Then again, they have festivals at Stonehenge, the behavior of which you might recall at Südblock, although one doesn’t want to take the comparison too far, as the space looks more like an electronics store during the depths of Thatcher’s England and, after all, the druids didn’t participate in the ancient ritual of brunch, which Südblock offers on weekends. Founded by the Möbel-Olfe team, it possesses a similar “Is it really so gay? Yeah, it pretty much is” vibe, though the door is claimed open for everyone. There are almost-nightly DJs and events, which often take on a political tinge, with the music a by-now-not-uncommon disco/new wave/Schlager-kitsch mishmash.
A similar Everything Goes musical vibe can be found from the DJs at Heartbreaker back on the girly-boom street Sanderstraße. Smallish for dancing, with a neon logo on the wall and a constant stream of chain smokers, DJs in the past tended toward a preference for Swinging Sixties and Swigging Fifties, but recent days have shown a refreshingly eclectic output that even manages to bypass both New Order and Human League on occasion: a Berlin miracle. Though No-kölln, with its considerable expat and Turkish scene, has never been a center of techno-fetishism. Top shelf whisky is available, and that’s no small thing in Kreuzkölln.
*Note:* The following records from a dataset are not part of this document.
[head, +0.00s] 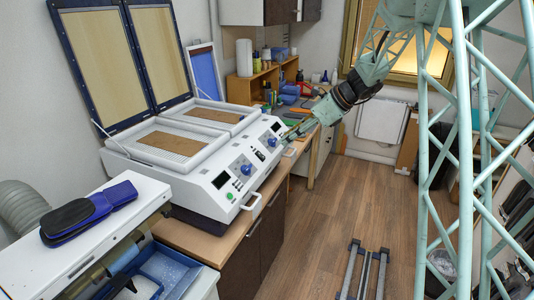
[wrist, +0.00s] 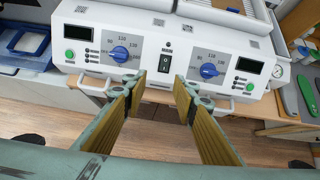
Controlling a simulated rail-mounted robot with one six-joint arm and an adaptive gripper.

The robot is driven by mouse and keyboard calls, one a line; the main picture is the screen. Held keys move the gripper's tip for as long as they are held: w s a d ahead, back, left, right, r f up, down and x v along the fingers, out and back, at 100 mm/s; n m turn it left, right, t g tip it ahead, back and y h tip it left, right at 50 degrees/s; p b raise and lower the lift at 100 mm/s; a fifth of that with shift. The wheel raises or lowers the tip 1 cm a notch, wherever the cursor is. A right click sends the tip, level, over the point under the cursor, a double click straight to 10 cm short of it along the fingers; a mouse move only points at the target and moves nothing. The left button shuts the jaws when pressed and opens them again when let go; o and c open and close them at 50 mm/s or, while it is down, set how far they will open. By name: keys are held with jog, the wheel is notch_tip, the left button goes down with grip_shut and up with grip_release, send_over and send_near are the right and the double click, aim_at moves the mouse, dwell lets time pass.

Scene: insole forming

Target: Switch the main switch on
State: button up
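The white forming machine (head: 190,165) stands on the wooden counter with its front panel towards the aisle. In the wrist view its panel (wrist: 164,45) shows a black rocker switch (wrist: 164,66) in the middle, between two blue dials. I take this for the main switch; which way it is tipped is too small to tell. My gripper (wrist: 160,90) is open and empty, its two yellowish fingers spread below and either side of the switch. They appear apart from the panel. In the head view my gripper (head: 291,135) is at the machine's far front corner.
Blue dials (wrist: 120,53) (wrist: 209,70) and green buttons (wrist: 70,54) (wrist: 240,87) flank the switch. White handles stick out below the panel. Two lids (head: 95,60) stand raised. Tools and bottles crowd the far counter (head: 300,95). The wooden floor (head: 330,210) in front is mostly clear.

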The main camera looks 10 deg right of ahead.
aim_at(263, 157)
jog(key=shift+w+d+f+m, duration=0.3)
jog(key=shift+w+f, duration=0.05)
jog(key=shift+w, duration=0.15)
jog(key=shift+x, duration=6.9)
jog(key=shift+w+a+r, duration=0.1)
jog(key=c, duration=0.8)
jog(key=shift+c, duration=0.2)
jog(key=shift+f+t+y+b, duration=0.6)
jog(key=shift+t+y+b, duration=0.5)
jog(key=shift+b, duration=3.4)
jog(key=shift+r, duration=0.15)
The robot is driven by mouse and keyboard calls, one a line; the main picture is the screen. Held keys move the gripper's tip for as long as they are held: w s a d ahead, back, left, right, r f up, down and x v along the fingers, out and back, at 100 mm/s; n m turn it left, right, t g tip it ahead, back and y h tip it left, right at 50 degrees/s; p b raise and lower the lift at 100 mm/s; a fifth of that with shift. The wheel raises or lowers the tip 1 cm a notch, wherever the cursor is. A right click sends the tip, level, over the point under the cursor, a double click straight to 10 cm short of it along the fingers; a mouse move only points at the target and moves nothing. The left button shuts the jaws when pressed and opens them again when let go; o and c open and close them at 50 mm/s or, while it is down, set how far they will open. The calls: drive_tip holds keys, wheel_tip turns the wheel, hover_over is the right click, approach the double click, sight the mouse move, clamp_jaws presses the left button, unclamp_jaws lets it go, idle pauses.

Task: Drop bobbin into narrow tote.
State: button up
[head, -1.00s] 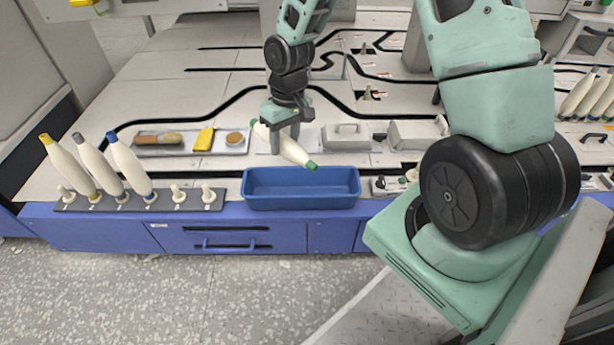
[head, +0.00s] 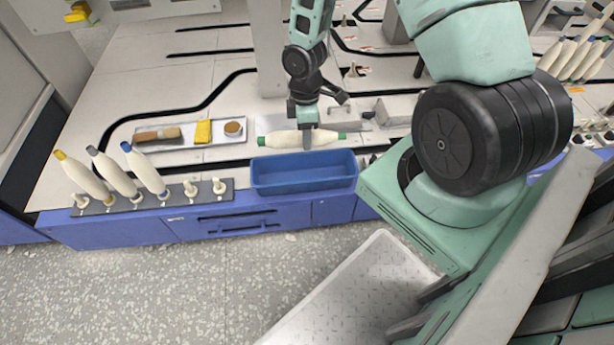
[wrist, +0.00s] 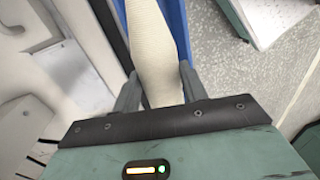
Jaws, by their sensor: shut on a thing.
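My gripper (head: 306,132) is shut on a cream bobbin (head: 280,140) with green ends. The bobbin lies roughly level, held crosswise just behind and above the far rim of the blue narrow tote (head: 305,187). The tote looks empty and stands at the front edge of the table. In the wrist view the bobbin (wrist: 155,50) runs between the two fingers (wrist: 158,88), and a strip of the blue tote (wrist: 175,20) shows beside and beneath it. The bobbin's ends are out of that view.
Grey metal pieces (head: 395,108) stand to the right.

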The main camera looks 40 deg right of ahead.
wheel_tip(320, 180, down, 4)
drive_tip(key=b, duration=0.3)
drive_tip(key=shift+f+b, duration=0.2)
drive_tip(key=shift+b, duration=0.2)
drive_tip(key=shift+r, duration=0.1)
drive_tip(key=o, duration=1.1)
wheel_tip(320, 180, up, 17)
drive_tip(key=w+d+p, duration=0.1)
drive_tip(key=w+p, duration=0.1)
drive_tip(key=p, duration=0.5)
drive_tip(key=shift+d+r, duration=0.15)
But for dancing more Kreuz than Kölln, you might consider My Name Is Barbarella, which, despite having German producer/DJ Ian Pooley as a principal investor, has not exactly caught fire yet. But with its 2001 spaceship lighting and consistently strong techno/electro line-ups (including a regular night from Pooley), one suspects it may soon garner a crowd looking for cleaner lines than one finds at, say, Kleine Reise. It feels a bit like the sort of place that came and went in Friedrichshain mid-oughts, but then, that just means that there’s a gap to be filled. Though not in Friedrichshain, which this piece doesn’t have much to say about.
These days, if you want Friedrichshain, go to Kreuzberg, more specifically Mind Pirates, which certainly carries a whiff of the political and social concerns of the old days, and considers itself more of a project space, or rather “A sustainably not-for-profit ‘anti-agency’”. An anti-agency you can drink at! They’ve been around in one form or another for a couple of years and often host quite interesting film series, as well as a range of art, performances and even flea markets: a centralized mind pirating off into multifarious modes of expression. And isn’t that what Berlin nightlife is often about? Even now?